Esse facto não impede que se apliquem todas as regras respeitantes à livre circulação de trabalhadores. Desde logo, os trabalhadores transfronteiriços têm direito, como os demais trabalhadores que exercem o seu direito de livre circulação, à igualdade de tratamento com os trabalhadores do Estado de exercício da actividade. No entanto, o seu particular estatuto pode levantar problemas precisamente em relação ao respeito pelo princípio da igualdade de tratamento. De facto, para além do problema da proibição da discriminação em função da nacionalidade, suscita-se neste contexto o problema da discriminação em função da residência. Assim, por um lado, no país onde trabalha, o trabalhador não pode ser discriminado nem em relação aos nacionais, nem em relação aos residentes. Esta última situação é particularmente problemática, nos casos em que se exige a residência no território para os trabalhadores acederem a determinados direitos.

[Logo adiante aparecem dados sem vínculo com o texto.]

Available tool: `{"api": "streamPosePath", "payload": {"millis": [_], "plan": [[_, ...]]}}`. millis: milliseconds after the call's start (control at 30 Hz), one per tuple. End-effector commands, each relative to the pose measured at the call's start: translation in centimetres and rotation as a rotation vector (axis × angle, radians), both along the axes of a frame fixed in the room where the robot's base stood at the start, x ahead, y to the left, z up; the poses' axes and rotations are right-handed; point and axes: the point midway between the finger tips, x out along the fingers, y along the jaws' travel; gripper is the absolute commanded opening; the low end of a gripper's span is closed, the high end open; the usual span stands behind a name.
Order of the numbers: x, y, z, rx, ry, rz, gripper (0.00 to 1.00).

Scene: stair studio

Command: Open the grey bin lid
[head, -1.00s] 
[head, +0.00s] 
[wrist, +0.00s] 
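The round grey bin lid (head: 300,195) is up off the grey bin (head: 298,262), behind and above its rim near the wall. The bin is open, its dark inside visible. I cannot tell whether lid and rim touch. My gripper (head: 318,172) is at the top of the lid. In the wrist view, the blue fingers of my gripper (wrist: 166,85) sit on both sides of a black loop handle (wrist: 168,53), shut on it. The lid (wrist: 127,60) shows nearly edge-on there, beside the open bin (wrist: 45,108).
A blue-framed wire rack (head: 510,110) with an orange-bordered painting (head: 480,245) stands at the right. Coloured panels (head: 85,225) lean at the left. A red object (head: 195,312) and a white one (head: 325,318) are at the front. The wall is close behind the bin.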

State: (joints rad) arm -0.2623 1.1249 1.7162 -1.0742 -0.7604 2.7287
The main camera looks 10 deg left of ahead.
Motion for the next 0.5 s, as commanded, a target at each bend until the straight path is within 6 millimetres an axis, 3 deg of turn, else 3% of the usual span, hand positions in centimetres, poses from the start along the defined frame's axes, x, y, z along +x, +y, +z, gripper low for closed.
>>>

O art. 20.º da Lei 37/2006, de 9 de Agosto, que transpôs a Directiva relativa à livre circulação de trabalhadores, ao consagrar o princípio da igualdade de tratamento, refere-se apenas aos cidadãos de outros Estados-Membros que residam em território nacional. Deparamo-nos, assim, com uma primeira situação que causa problemas no que toca à igualdade de tratamento de que os trabalhadores transfronteiriços também deveriam gozar. Neste contexto, importa lembrar a vasta jurisprudência do TJ em matéria de obstáculos à liberdade de circulação e de igualdade de tratamento, e que se opõe a uma discriminação baseada na residência. Veremos alguns casos mais à frente. Por outro lado, importa ainda lembrar que, nos termos do princípio da equiparação, constitucionalmente previsto no art. 15. da CRP, os estrangeiros gozam em Portugal dos direitos e estão sujeitos aos deveres dos Portugueses, não se exigindo residência, bastando-se a aplicação deste princípio com a mera presença no território. Trata-se de um princípio geral que, a nível interno, deve guiar o tratamento dos trabalhadores transfronteiriços espanhóis. Assim, o referido art. 20.º da Lei 37/2006 deve interpretar-se de acordo quer com esse princípio constitucional, quer com a jurisprudência do TJ.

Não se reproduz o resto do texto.